De ahí surgirá la necesidad de cubrir los puestos del estado con militantes
partidarios y obreros avanzados. Pero además será preciso incorporar a integrantes
del viejo aparato estatal zarista. Señala Moshé Lewin “Las
administraciones industriales empiezan a afirmarse (…) al lado de ellas se
encuentra en los servicios locales y centrales una enorme masa de funcionarios
que son, según Lenin, antiguos burócratas zaristas y que ocupan un lugar cada
vez más importante en la vida política (…) El régimen no podía prescindir de
una máquina gubernamental de este tipo, pero, y siempre según la opinión de
Lenin, esta maquinaria no es soviética, constituye una vergonzosa anomalía” (pág.
26).
Esta “vergonzosa anomalía” se oponía a la “norma” programática de El Estado y la revolución, pero aparecía
como la única variante posible en un país donde la inmensa masa de la población
era campesina y la clase trabajadora una minoría social. Lewin añadirá: “Las funciones gubernamentales merman las
filas de la clase obrera, especialmente en los
sectores donde se había reclutado
su vanguardia: metalúrgicos, ferroviarios o mineros. La utilización de los
obreros en el aparato administrativo fue quizá la carga más pesada para el
proletariado ruso, cuyo número
no abarcaba más de tres millones
de obreros industriales. El propio Lenin lo constata: "Las fuerzas del
proletariado han sido sobre todo agotadas
por la creación del aparato administrativo". Así, la institución
que toma cuerpo social y “crea” un estrato con intereses propios es el estado
como tal que, al decir de Lewin, “se ha convertido, contra la voluntad de
los funcionarios en cuestión, en un auténtico sostén social del poder”
(pág. 27).
Esta casta burocrática hará propia la “teoría” del socialismo en un solo
país, acorde a su pasividad y conformismo. Trotsky escribirá que “En todas las grandes luchas políticas se
puede descubrir en definitiva la cuestión del bistec. A las perspectivas de la
‘revolución permanente’ la burocracia oponía la del bienestar personal y el
confort” (citado en Jean-Jacques Marie. Pág. 321-322)
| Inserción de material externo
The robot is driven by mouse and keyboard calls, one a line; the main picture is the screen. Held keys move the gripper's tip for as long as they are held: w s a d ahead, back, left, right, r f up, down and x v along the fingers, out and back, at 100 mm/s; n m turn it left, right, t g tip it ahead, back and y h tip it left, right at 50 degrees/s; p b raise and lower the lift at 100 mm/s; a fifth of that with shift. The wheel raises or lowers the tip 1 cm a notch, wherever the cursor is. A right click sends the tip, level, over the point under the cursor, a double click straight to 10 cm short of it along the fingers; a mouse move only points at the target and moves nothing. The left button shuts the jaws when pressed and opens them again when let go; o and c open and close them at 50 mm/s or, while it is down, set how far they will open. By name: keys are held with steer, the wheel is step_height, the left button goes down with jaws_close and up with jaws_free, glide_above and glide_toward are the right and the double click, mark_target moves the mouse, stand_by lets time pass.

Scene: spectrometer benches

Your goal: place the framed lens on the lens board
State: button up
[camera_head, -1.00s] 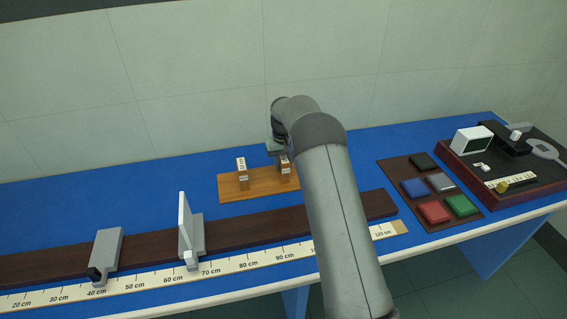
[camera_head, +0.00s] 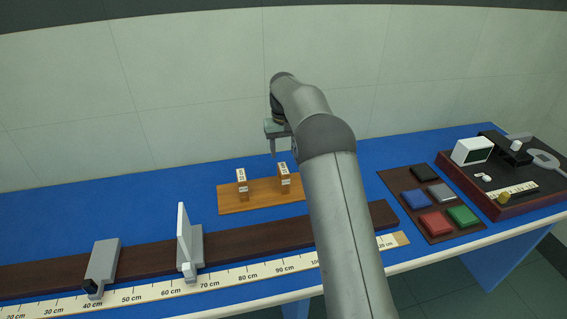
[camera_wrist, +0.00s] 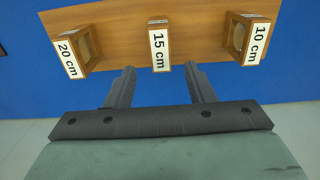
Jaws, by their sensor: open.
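The wooden lens board (camera_head: 262,196) lies on the blue bench, partly hidden behind my arm. Two small wooden framed lenses with white labels stand on it in the head view, one at left (camera_head: 242,184) and one further right (camera_head: 284,178). In the wrist view three labelled pieces show on the board (camera_wrist: 110,32): 20 cm (camera_wrist: 80,45), 15 cm (camera_wrist: 159,45) and 10 cm (camera_wrist: 247,37). My gripper (camera_wrist: 158,72) is open and empty, its fingers apart in line with the 15 cm piece. In the head view my gripper (camera_head: 273,148) hangs above the board.
A dark rail (camera_head: 140,258) with two grey holders (camera_head: 103,262) (camera_head: 190,250) and a ruler (camera_head: 260,271) runs along the front. A tray of coloured blocks (camera_head: 412,183) and an instrument base (camera_head: 462,190) stand at right. The bench behind the board's left is clear.

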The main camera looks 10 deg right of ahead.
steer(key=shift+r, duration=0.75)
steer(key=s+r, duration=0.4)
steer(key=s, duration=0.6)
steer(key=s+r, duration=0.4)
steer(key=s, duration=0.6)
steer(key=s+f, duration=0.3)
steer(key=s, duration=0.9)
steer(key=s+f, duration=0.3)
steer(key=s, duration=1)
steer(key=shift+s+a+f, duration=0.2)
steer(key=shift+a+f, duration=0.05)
Una lógica no lineal de la construcción socialista
Desde el inicio del proceso de
burocratización, Trotsky señalará la necesidad de contrapesar los mecanismos que
aceleraban el crecimiento de las tendencias burguesas, una vez establecida la
NEP. Como primera medida sostendrá la necesidad de fortalecer socialmente a la
clase trabajadora. En abril del 23’ afirmará
que “la clase obrera puede mantener y
fortalecer su rol dirigente, no mediante el aparato del estado o el ejército,
sino por medio de la industria que da origen al proletariado”. Pero planteará
que uno de los peligros para el naciente estado soviético es tratar de “sobrepasar el desarrollo económico” por
medio de “medidas administrativas” burocráticas.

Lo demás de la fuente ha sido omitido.